_Work to do_.
Pull out every line below that contains the word "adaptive".

Robot episode rows
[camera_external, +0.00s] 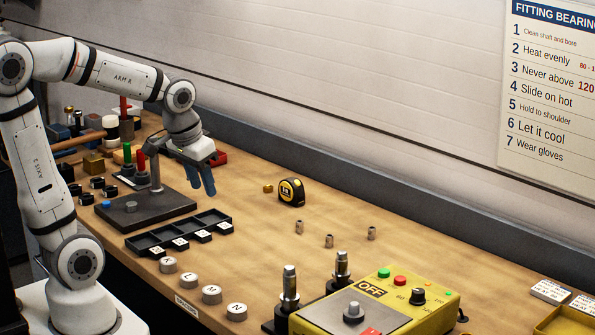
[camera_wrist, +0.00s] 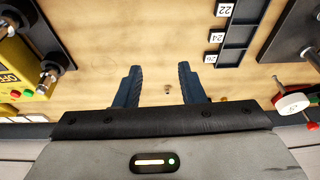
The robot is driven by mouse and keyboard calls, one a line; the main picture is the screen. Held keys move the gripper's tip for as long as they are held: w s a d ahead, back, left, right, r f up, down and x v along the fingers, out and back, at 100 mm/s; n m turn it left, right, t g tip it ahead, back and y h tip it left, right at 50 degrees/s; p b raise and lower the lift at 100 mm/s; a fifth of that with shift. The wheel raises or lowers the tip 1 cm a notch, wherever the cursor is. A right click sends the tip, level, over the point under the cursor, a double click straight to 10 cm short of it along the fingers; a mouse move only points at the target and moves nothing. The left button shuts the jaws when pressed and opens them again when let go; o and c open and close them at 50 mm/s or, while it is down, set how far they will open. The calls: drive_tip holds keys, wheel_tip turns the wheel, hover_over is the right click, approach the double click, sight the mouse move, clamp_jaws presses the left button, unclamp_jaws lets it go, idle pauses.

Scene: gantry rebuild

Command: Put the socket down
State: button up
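My gripper (camera_external: 205,190) hangs above the bench with its blue fingers pointing down, right of the dark stand. In the wrist view its two fingers (camera_wrist: 160,68) are spread apart with nothing held between them. A black compartment tray (camera_external: 150,241) with white number labels lies in front; in the wrist view, the tray (camera_wrist: 238,42) shows 22 and 24. A small brownish piece (camera_wrist: 167,89) shows between the fingers, apparently on the bench below.
A dark stand with a post (camera_external: 150,213) is left of the gripper. A yellow control box (camera_external: 440,312) and upright metal posts (camera_external: 289,283) are front right. Round lettered weights line the front edge.

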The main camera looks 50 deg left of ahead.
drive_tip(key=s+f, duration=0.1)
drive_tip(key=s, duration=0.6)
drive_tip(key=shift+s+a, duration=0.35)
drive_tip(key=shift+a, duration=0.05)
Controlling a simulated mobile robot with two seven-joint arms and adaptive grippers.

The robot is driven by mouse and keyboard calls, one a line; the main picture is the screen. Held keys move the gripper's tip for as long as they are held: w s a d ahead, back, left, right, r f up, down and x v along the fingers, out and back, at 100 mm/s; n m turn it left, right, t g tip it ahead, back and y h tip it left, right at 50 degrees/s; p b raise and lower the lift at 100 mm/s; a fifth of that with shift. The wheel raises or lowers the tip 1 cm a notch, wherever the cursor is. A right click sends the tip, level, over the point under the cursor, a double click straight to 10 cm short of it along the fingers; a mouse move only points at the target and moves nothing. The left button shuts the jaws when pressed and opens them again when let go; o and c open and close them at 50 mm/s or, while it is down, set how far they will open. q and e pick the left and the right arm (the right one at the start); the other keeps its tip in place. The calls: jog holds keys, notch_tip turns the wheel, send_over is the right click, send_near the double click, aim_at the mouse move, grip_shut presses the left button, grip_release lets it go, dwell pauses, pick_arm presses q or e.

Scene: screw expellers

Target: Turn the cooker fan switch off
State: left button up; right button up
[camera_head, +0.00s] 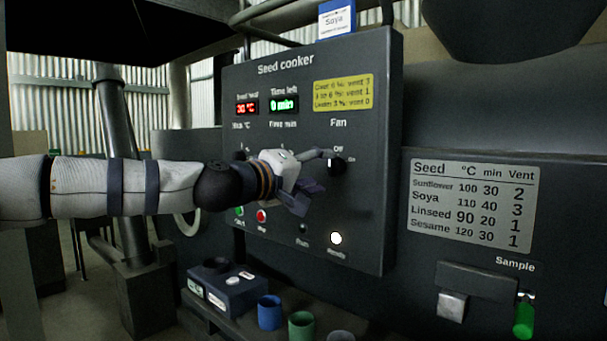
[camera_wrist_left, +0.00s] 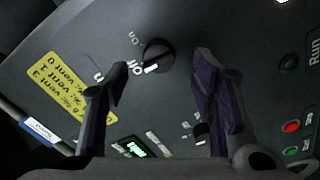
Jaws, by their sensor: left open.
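The fan switch (camera_head: 337,166) is a round black knob at the right of the seed cooker panel (camera_head: 285,135), below the word Fan, with Off and On labels beside it. In the left wrist view the knob (camera_wrist_left: 160,53) sits ahead of the fingers, and its white mark lies on the side nearer the Off label. My left gripper (camera_head: 320,171) is open and empty, just left of the knob. In the wrist view its two dark fingers (camera_wrist_left: 162,62) are spread either side of the knob; contact cannot be told. My right gripper is not in view.
Red and green buttons and lamps line the panel's lower part, with a white lamp (camera_head: 336,238) below the knob. A yellow vent label (camera_head: 343,93) is above. Blue (camera_head: 270,312) and green (camera_head: 301,326) cups stand below the panel. A seed table sign (camera_head: 472,205) is at right.

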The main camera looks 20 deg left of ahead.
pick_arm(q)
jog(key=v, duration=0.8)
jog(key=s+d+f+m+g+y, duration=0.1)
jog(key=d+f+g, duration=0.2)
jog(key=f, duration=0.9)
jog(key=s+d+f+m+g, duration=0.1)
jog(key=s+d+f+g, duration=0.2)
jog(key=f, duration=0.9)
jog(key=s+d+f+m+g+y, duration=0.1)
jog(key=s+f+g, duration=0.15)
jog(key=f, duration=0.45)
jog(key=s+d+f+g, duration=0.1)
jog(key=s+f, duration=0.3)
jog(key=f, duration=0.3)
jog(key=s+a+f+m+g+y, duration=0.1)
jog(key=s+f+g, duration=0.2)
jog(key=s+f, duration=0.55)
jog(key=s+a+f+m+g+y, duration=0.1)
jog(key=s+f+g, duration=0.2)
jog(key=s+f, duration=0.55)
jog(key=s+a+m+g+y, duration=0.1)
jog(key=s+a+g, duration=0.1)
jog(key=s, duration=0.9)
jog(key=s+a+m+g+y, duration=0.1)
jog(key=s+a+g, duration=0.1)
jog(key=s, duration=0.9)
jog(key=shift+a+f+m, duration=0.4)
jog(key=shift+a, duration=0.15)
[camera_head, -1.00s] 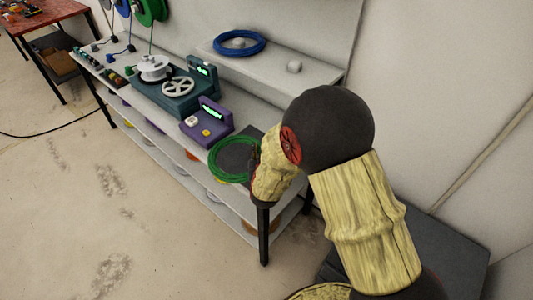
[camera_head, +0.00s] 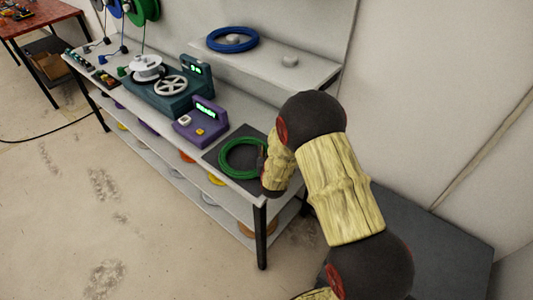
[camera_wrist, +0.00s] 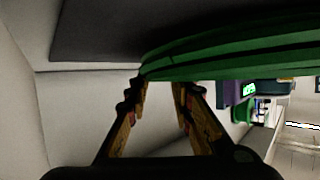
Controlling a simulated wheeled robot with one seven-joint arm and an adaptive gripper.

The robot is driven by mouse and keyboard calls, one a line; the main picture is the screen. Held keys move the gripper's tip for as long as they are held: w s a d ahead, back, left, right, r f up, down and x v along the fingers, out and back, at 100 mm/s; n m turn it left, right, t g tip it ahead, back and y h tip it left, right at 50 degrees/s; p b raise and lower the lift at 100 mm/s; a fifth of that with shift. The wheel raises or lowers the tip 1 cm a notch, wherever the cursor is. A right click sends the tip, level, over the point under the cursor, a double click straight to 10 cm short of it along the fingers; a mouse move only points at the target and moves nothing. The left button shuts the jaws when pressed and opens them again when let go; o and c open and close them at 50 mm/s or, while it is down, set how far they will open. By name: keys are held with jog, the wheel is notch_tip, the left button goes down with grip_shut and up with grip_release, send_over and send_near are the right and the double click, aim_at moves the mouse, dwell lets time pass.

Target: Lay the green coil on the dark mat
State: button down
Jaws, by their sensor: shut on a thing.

_Task solution_.
Controlling a simulated mobile robot with two seven-joint arms and adaptive grippers.
Controlling a simulated wheeled robot with one seven-joint arm and an adaptive gripper.

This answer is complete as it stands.